Peu à peu, de premiers incidents fleurissent. Des ballons de baudruche jaunes sont crevés par des policiers. Quant au Président de la République, bête noire du mouvement, il est copieusement hué. Sur Twitter, un commissaire est filmé en train de perdre ses nerfs devant une foule criant «Où est Steve», en référence au jeune Nantais disparu lors de la Fête de la musique après une violente charge policière. Damien et ses acolytes, eux, ne franchissent pas les obstacles. Echaudés, ils refluent vers la place du Trocadéro où un autre groupe de gilets jaunes a prévu de se rassembler. En descendant la rue François Ier, le dispositif de sécurité est impressionnant. Plus de 4 000 membres des forces de l’ordre sont présents dans la capitale en ce jour symbolique.

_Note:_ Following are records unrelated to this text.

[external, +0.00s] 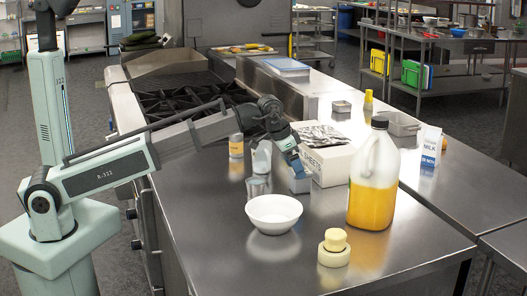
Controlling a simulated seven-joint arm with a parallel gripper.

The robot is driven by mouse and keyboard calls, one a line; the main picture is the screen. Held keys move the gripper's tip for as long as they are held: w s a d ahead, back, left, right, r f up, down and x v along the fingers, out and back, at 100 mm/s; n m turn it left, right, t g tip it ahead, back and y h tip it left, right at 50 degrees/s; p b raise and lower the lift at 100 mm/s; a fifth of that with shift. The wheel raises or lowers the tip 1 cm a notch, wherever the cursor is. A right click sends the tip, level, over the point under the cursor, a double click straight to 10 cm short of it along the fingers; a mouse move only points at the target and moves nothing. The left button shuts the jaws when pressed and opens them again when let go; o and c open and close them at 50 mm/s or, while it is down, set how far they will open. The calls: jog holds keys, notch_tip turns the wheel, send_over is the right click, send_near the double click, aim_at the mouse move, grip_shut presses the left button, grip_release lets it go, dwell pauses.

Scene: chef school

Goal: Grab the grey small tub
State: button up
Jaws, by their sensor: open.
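A small grey square tub (299,184) stands on the steel counter, against or just in front of the left end of a white box. My gripper (298,172) is open and points down right above this tub. The gripper's end hides the tub's upper part, and I cannot tell if the fingers touch it or reach around it. Another small grey tub (342,106) stands farther back on the counter, and a larger grey tub (400,124) is to its right.
The white box (332,166) labelled "sheets" is right of my gripper.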

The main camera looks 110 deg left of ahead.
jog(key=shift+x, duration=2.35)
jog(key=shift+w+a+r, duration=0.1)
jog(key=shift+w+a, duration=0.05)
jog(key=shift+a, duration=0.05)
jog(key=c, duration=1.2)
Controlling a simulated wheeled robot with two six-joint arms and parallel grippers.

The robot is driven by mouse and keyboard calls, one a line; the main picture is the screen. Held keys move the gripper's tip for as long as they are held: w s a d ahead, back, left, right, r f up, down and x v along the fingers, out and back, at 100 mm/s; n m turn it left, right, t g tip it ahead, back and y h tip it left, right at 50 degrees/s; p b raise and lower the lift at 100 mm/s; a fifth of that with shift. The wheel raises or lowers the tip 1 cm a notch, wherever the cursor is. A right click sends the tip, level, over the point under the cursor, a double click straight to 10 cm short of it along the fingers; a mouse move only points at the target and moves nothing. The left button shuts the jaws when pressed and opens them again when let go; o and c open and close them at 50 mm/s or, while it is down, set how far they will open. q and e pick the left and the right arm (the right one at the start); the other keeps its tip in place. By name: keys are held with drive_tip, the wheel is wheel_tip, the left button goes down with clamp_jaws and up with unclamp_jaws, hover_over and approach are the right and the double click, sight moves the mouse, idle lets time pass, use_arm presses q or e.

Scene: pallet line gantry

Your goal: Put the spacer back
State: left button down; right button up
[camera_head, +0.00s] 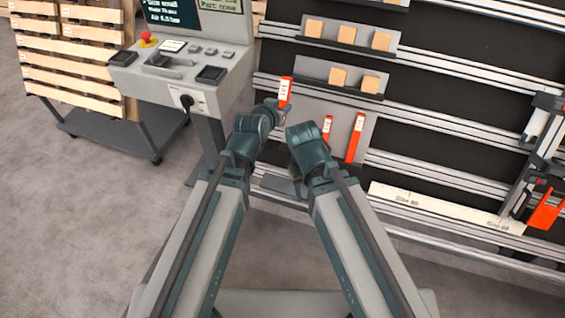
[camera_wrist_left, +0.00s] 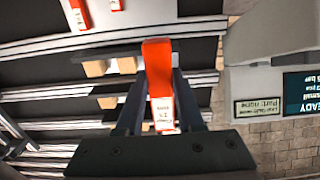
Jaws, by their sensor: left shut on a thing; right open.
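An orange-red spacer (camera_head: 285,92) with a white label is held upright in my left gripper (camera_head: 277,107), in front of the rack. In the left wrist view the spacer (camera_wrist_left: 160,80) sits between the two dark fingers. Two more orange-red pieces with white labels, a short one (camera_head: 327,126) and a longer one (camera_head: 355,138), stand against a grey panel (camera_head: 341,112) to the right. My right gripper (camera_head: 284,186) is lower, partly hidden by its own arm; it is open and I see nothing in it.
Wooden blocks (camera_head: 338,77) sit on holders above the grey panel. A control console (camera_head: 185,70) with a red button stands left of my left gripper. A white strip (camera_head: 445,207) and a clamp-like device (camera_head: 545,160) are on the right. Wooden pallets (camera_head: 70,50) stand far left.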

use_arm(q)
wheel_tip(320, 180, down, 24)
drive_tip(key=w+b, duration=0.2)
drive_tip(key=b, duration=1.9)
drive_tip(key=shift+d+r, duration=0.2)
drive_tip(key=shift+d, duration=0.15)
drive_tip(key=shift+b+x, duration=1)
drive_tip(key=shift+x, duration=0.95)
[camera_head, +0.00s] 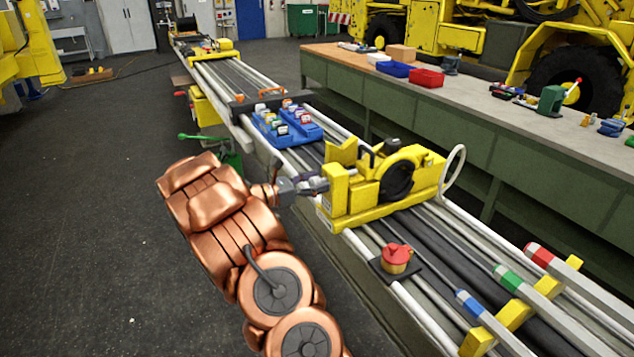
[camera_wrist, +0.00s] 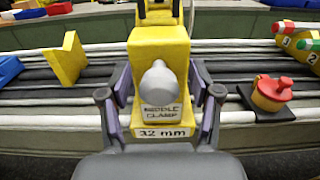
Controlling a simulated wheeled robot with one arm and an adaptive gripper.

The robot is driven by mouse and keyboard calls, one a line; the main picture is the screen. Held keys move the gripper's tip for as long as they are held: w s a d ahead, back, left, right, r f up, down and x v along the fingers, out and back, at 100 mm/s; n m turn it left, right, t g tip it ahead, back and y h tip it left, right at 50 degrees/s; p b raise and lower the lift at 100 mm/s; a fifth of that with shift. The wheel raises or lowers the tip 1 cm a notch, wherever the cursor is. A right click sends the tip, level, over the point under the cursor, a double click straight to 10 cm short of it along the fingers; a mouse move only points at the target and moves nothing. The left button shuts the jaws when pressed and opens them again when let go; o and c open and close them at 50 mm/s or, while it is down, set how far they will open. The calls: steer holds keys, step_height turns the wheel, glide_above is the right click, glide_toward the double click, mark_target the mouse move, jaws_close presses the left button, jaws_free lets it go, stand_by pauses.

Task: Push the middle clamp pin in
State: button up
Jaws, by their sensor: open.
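The middle clamp (camera_head: 375,185) is a yellow block with a dark round opening, standing across the rails. In the wrist view its yellow end (camera_wrist: 161,50) faces me, with labels reading "MIDDLE CLAMP" and "32 mm". A grey rounded pin (camera_wrist: 159,82) sticks out of that end towards my camera. My gripper (camera_head: 318,187) is at the left end of the clamp in the head view. In the wrist view my gripper (camera_wrist: 160,108) is open, one finger on each side of the pin and yellow end. I cannot tell whether the fingers touch them.
A red-topped knob on a dark plate (camera_head: 395,260) sits on the rails nearer me. A blue tray (camera_head: 287,138) with several coloured pieces lies beyond the clamp. A long workbench (camera_head: 480,118) stands to the right. Open floor (camera_head: 90,230) lies to the left.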

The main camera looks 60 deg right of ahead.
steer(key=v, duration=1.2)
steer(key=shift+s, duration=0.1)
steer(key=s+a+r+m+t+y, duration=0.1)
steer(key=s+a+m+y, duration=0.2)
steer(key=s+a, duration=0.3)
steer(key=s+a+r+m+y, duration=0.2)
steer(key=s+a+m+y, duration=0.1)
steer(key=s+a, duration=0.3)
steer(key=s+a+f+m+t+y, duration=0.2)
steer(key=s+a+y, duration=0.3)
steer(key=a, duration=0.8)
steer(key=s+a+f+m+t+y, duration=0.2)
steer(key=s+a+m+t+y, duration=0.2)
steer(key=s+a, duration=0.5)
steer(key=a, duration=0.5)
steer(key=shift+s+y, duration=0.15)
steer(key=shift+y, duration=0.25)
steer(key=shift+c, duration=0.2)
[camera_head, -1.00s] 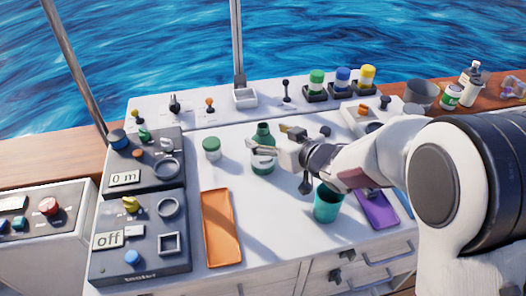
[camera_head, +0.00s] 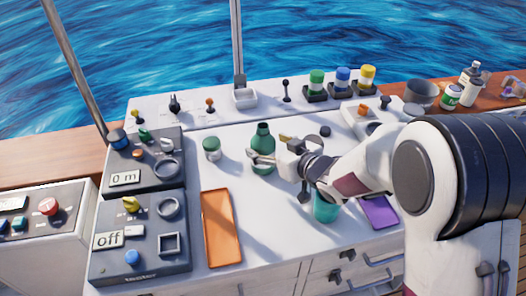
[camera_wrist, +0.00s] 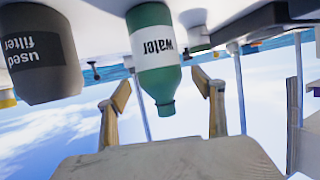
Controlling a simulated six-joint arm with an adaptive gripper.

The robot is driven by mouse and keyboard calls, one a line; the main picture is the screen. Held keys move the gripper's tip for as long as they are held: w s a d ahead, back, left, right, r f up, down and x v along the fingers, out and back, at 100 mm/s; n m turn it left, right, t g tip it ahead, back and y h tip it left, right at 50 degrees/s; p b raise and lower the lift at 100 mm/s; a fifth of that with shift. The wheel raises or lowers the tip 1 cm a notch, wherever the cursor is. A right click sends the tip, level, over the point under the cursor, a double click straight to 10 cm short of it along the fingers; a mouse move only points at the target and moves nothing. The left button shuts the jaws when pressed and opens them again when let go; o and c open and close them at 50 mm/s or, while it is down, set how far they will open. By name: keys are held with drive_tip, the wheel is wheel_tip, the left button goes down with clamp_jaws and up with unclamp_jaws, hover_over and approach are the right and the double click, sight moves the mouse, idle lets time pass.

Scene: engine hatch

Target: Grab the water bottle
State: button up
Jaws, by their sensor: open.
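The green water bottle (camera_head: 263,133) stands upright on the white worktop. My gripper (camera_head: 268,149) is at the bottle from the right, its fingers apart at about the height of its body. In the wrist view, which is upside down, the bottle (camera_wrist: 153,50) with a white label reading "water" shows between the two open fingers of my gripper (camera_wrist: 163,92). A gap shows on each side of it. I cannot tell how deep between the fingers it sits. The near finger hides part of its body in the head view.
A green-lidded jar (camera_head: 212,148) stands left of the bottle, an orange tray (camera_head: 221,228) in front. A teal cup (camera_head: 326,205) and a purple tray (camera_head: 379,212) lie under my arm. A grey "used filter" container (camera_wrist: 38,55) shows in the wrist view.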

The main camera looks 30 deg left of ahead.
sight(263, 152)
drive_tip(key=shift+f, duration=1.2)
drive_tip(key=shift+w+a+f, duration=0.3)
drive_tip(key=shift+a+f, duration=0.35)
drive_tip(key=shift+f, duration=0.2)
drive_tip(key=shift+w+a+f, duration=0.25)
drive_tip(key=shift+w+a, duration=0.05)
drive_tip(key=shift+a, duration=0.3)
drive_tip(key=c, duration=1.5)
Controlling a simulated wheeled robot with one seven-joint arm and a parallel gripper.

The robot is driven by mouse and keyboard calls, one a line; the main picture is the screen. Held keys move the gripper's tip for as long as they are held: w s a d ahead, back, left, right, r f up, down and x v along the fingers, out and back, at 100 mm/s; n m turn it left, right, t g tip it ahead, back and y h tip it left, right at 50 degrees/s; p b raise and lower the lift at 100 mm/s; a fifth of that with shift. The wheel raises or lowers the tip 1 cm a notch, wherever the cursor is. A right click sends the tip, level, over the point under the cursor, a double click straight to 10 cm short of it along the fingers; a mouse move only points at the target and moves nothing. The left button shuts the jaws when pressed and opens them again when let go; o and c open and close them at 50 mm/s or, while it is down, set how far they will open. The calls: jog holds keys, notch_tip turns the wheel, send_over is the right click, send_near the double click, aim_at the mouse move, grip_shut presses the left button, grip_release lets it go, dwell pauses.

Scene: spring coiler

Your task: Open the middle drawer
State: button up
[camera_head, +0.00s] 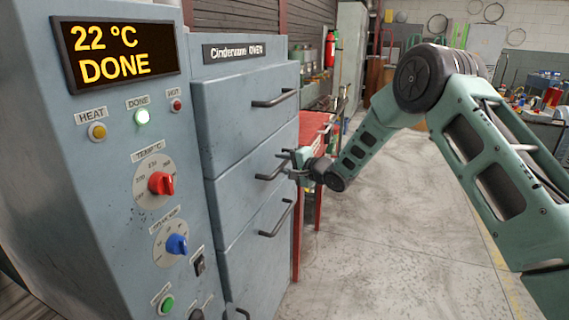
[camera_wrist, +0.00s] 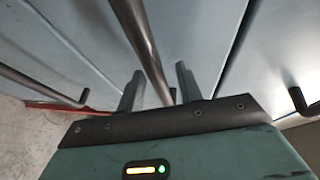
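The oven cabinet has a stack of grey drawers with dark bar handles in the head view. The drawer second from the top (camera_head: 235,197) looks shut, in line with its neighbours. My gripper (camera_head: 288,162) is at the right part of that drawer's handle (camera_head: 266,177). In the wrist view, the handle bar (camera_wrist: 147,50) runs between the two fingers of my gripper (camera_wrist: 160,88). The fingers are apart, with a gap visible on each side of the bar. The contact at the fingertips is partly hidden by the gripper body.
The top drawer's handle (camera_head: 273,101) is above my gripper, and a lower handle (camera_head: 277,218) is below. A control panel (camera_head: 145,170) is left of the drawers; its display (camera_head: 113,52) reads "22 °C DONE". A red table (camera_head: 314,128) stands behind. The floor (camera_head: 400,240) in front is clear.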

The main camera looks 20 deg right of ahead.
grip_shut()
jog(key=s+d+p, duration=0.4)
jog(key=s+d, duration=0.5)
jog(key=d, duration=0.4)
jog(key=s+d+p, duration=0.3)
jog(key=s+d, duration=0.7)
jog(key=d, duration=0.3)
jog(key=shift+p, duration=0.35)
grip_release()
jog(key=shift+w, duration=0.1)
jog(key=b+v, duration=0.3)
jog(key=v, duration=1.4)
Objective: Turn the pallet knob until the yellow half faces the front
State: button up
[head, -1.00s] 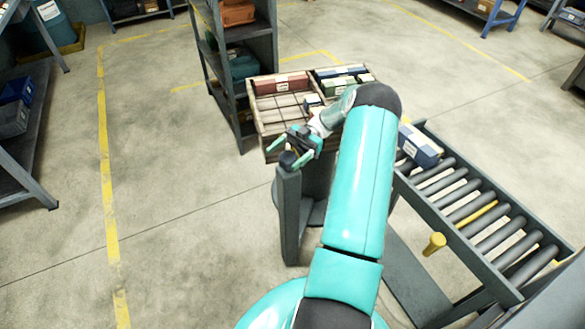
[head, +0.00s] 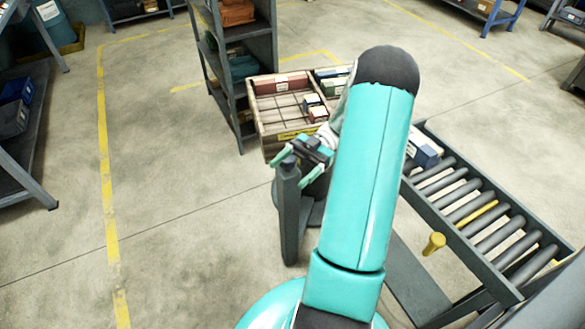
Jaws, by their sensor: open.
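The wooden pallet tray (head: 262,128) stands at upper middle, divided into compartments, with a yellow label on its front edge. A grey post (head: 289,215) stands in front of it. The dark knob (head: 289,161) is at the post's top, partly covered by my gripper. I cannot make out a yellow half on it. My gripper (head: 288,173) is open, its teal fingers spread to either side of the post top. I cannot tell whether they touch the knob. My arm hides the tray's right side.
A roller conveyor (head: 462,205) runs along the right, with a blue and white box (head: 424,153) at its far end and a yellow knob (head: 434,243) on its near side. A grey shelf (head: 240,70) stands behind the tray.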

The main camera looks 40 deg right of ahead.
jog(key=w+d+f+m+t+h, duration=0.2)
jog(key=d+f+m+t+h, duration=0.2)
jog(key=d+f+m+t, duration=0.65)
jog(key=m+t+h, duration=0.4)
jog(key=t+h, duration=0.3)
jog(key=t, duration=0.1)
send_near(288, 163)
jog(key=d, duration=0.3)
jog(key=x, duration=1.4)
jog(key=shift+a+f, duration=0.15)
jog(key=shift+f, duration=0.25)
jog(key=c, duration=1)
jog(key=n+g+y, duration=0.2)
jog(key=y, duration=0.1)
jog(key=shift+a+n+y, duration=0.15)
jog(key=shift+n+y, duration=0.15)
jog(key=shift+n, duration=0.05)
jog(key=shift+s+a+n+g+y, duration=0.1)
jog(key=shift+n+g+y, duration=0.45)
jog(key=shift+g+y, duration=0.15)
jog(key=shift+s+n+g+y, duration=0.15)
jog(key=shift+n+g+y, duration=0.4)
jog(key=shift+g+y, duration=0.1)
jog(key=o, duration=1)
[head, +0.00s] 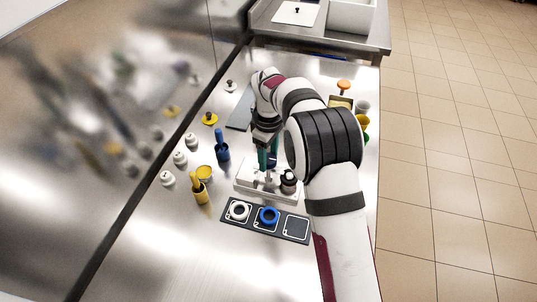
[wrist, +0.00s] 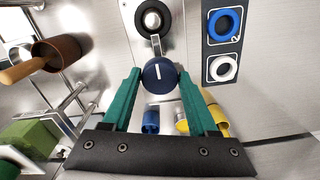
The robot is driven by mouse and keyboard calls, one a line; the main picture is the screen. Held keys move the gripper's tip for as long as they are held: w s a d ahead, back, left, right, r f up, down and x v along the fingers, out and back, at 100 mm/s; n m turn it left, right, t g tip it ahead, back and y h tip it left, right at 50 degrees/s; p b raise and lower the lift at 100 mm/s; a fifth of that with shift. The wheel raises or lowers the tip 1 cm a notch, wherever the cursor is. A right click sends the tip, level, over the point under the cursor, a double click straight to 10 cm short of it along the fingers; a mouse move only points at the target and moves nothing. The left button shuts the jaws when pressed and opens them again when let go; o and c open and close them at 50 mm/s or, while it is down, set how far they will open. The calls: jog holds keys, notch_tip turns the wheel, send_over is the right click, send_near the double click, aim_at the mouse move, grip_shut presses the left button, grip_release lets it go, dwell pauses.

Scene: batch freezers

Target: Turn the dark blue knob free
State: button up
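The dark blue knob (wrist: 158,74) is round with a white line on its face, which runs up and down in the wrist view. My gripper (wrist: 160,76) has its two green fingertips on either side of the knob, very close to it. I cannot tell whether they press on it. In the head view my gripper (head: 267,158) points down over a white base plate (head: 249,189), and the knob is mostly hidden by it. A grey bar shows just above the knob in the wrist view.
A black round part (head: 288,178) stands on the base plate beside my gripper. A dark panel (head: 232,224) in front holds a white ring (head: 239,211) and a blue ring (head: 269,216), with one bare outlined square. Blue and yellow handled tools (head: 222,148) (head: 199,191) stand left.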

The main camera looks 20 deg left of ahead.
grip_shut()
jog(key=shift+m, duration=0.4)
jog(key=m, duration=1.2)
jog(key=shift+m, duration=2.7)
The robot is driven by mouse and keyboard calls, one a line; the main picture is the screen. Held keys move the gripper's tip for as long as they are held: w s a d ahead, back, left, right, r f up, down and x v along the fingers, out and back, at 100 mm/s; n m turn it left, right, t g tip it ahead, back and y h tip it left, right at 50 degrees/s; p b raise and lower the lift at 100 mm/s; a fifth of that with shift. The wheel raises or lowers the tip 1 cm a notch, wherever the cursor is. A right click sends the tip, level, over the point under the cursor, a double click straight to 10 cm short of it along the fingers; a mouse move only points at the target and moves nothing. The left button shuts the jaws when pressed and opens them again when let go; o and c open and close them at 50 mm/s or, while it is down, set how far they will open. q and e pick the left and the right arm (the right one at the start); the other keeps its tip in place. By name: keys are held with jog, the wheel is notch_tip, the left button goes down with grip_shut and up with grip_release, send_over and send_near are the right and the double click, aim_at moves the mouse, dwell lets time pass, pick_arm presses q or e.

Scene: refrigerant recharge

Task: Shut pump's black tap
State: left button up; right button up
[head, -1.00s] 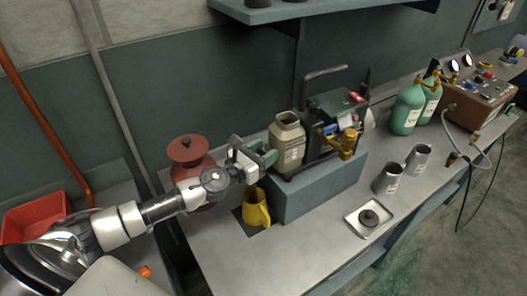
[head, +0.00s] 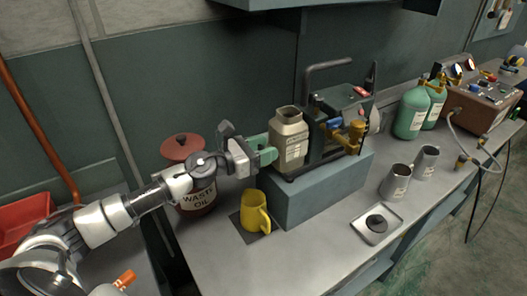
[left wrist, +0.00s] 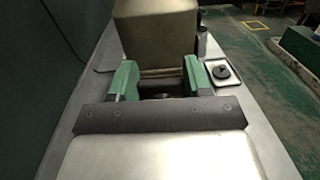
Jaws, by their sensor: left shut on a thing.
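The pump (head: 345,103) stands on a blue-grey block on the bench, with a blue handle, a brass-yellow fitting and a red part on it. A beige bottle (head: 288,140) stands at its left end; its wall also fills the upper middle of the left wrist view (left wrist: 155,35). My left gripper (head: 268,152), with green fingertips, is level with the lower left side of this bottle. In the left wrist view its fingers (left wrist: 160,82) are on either side of a dark piece, apparently the black tap, mostly hidden. My right gripper is not in view.
A yellow jug (head: 254,213) stands below the gripper on a dark mat. A red waste-oil drum (head: 197,190) is behind my left arm. The front bench is clear.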

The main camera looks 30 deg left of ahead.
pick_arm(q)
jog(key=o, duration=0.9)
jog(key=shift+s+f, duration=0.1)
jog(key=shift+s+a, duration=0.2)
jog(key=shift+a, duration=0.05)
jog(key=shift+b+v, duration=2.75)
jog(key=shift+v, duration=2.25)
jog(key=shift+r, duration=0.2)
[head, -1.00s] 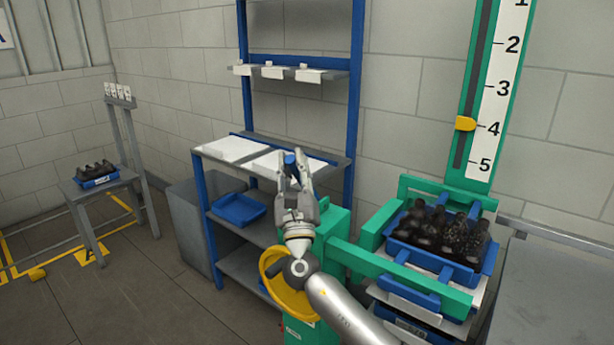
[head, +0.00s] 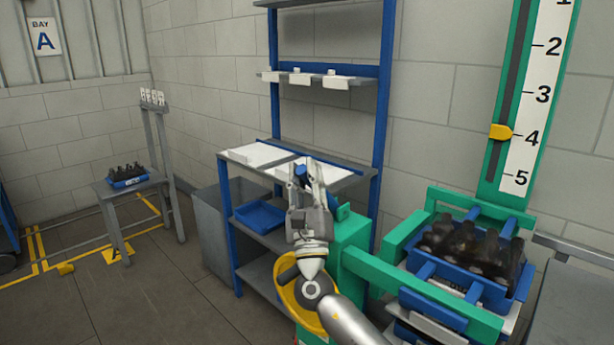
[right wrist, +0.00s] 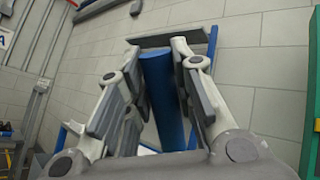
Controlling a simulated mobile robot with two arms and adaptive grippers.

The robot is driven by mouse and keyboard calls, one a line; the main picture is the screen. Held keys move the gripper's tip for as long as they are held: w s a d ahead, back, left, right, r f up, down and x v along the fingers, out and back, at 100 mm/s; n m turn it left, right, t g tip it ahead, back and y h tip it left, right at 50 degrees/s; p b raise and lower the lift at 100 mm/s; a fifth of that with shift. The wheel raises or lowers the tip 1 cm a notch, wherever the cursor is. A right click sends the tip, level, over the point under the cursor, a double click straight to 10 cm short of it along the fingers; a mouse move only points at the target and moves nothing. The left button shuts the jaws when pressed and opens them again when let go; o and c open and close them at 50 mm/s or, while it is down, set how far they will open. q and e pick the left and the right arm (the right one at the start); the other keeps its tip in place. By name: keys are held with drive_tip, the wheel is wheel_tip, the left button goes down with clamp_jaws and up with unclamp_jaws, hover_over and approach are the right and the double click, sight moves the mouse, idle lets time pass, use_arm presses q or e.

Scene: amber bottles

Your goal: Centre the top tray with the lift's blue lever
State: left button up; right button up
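The green lift (head: 376,272) stands at the right. Its top blue tray (head: 492,290) holds several dark amber bottles (head: 474,250) and sits between the green side rails. The lift's blue lever (head: 300,172) shows at my right gripper's fingertips in the head view. In the right wrist view, the blue lever (right wrist: 163,95) stands between the two fingers of my right gripper (right wrist: 157,75). The fingers are apart, one on each side of it; contact is hard to tell. My right gripper (head: 308,178) points upward in the head view. My left gripper is out of view.
A yellow pointer (head: 500,132) sits near 4 on the lift's scale (head: 537,110). A blue-framed shelf rack (head: 383,110) stands behind my gripper, with an empty blue tray (head: 259,216). A grey stand (head: 128,186) with a small tray of bottles is at the left. Floor there is open.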

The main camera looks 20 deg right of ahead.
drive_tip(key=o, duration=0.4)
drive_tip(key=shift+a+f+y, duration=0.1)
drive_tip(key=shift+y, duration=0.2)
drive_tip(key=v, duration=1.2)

Malgré cette cuirasse, la situation a commencé à dégénérer à la mi-journée. Quelque peu relâché après le défilé, le dispositif a été surpris par des groupes de manifestants décidés à en découdre. «Ceux qui ont voulu empêcher ce défilé devraient avoir un peu honte», a déclaré, avant les incidents, le ministre de l’Intérieur Christophe Castaner. Depuis 13 heures, des gaz lacrymogènes sont tirés en grande quantité pour protéger l’Arc de triomphe. En fin d’après-midi, la préfecture de police faisait état de 175 interpellations. Jérôme Rodriguez et Maxime Nicolle avaient, eux, été relâchés.